* Direction: What is to be printed is the span of lines starting at the one containing "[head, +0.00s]" and ending at the one containing "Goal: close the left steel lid", reproduced exactly with pictures left out.

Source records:
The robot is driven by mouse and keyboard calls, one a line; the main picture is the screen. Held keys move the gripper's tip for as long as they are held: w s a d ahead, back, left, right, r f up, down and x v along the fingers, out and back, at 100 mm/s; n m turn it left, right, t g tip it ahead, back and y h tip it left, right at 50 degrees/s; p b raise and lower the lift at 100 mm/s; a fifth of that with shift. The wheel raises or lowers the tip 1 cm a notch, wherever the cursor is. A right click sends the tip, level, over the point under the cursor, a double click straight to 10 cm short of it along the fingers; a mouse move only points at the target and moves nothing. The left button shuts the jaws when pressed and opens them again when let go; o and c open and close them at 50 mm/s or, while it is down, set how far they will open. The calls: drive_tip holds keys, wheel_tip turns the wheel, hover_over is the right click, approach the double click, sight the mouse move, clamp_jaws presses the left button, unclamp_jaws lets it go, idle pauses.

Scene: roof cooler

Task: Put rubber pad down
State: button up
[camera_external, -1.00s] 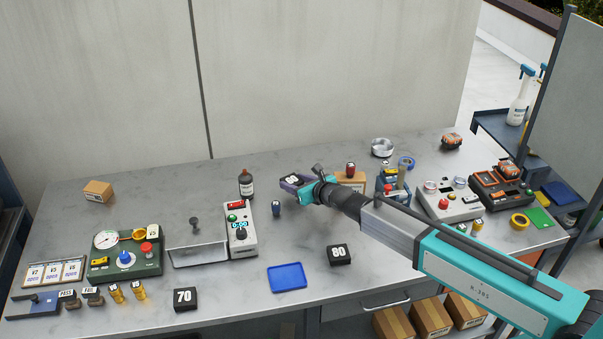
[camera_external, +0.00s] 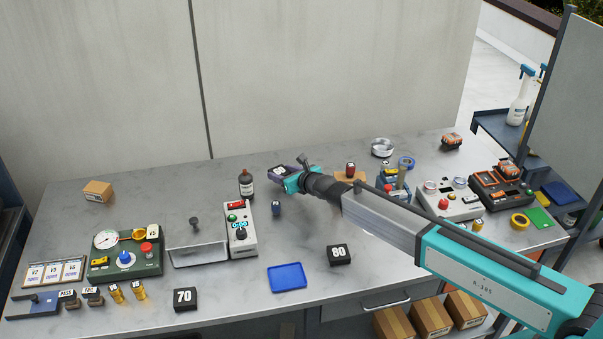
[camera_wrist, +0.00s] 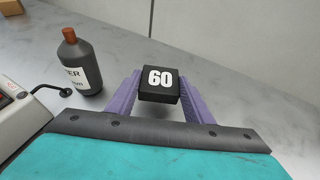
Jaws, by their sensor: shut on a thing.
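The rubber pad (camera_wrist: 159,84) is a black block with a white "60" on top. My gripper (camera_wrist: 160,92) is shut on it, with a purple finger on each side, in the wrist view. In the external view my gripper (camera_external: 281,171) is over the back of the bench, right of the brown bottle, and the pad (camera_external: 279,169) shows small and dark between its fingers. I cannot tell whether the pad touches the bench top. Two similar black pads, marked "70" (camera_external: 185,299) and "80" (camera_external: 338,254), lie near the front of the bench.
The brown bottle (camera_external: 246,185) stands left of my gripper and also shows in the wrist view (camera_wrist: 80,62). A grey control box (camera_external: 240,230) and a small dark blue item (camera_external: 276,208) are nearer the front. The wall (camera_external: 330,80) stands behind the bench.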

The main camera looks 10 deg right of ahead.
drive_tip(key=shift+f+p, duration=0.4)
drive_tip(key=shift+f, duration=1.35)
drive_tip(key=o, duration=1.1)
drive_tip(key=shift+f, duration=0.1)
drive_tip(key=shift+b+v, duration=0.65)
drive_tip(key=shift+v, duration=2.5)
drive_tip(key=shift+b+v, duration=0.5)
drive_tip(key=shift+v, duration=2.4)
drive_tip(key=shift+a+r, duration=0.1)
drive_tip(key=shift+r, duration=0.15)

--

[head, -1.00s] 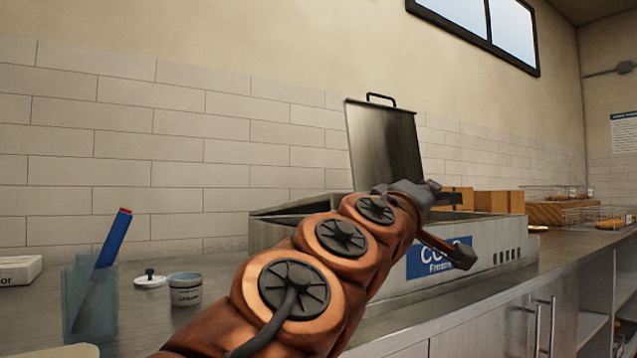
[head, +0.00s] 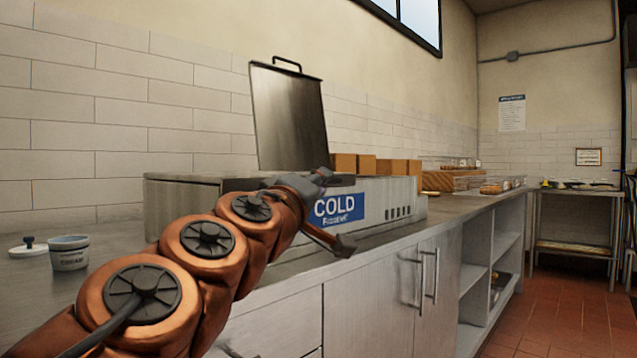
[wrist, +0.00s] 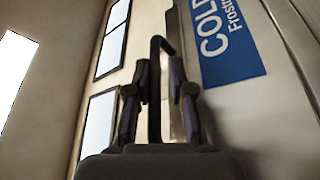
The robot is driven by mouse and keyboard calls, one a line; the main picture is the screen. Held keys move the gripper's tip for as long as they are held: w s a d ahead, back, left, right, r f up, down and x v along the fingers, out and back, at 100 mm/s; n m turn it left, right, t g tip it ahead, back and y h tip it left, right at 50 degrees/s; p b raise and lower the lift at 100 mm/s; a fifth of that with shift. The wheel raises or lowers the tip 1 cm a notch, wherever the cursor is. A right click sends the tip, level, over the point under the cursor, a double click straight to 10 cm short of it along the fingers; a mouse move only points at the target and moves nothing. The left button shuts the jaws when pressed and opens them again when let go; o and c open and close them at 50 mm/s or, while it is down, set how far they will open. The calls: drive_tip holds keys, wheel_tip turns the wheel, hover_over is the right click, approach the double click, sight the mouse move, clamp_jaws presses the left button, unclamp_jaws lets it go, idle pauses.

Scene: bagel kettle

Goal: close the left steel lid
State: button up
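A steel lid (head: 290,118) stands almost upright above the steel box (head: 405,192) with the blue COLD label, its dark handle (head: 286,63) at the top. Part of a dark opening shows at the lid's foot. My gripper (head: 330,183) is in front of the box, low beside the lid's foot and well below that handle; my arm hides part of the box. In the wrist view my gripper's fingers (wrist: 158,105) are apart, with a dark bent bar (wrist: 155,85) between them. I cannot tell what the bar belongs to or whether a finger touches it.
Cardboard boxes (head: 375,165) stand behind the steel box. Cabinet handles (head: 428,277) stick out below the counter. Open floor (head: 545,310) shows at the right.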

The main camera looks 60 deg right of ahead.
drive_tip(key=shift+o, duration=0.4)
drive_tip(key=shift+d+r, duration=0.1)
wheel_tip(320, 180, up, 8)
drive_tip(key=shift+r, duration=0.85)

* Complete response:
[head, +0.00s] 
[wrist, +0.00s] 
The robot is driven by mouse and keyboard calls, one a line; the main picture is the screen. Held keys move the gripper's tip for as long as they are held: w s a d ahead, back, left, right, r f up, down and x v along the fingers, out and back, at 100 mm/s; n m turn it left, right, t g tip it ahead, back and y h tip it left, right at 50 degrees/s; p b raise and lower the lift at 100 mm/s; a fifth of that with shift. The wheel raises or lowers the tip 1 cm a notch, wherever the cursor is. A right click sends the tip, level, over the point under the cursor, a double click straight to 10 cm short of it along the fingers; a mouse move only points at the target and moves nothing. The left button shuts the jaws when pressed and opens them again when let go; o and c open and close them at 50 mm/s or, while it is down, set how far they will open. The calls: drive_tip holds keys, wheel_tip turns the wheel, hover_over is the right click, approach the double click, sight the mouse move, clamp_jaws presses the left button, unclamp_jaws lets it go, idle pauses.

Scene: bagel kettle

Goal: close the left steel lid

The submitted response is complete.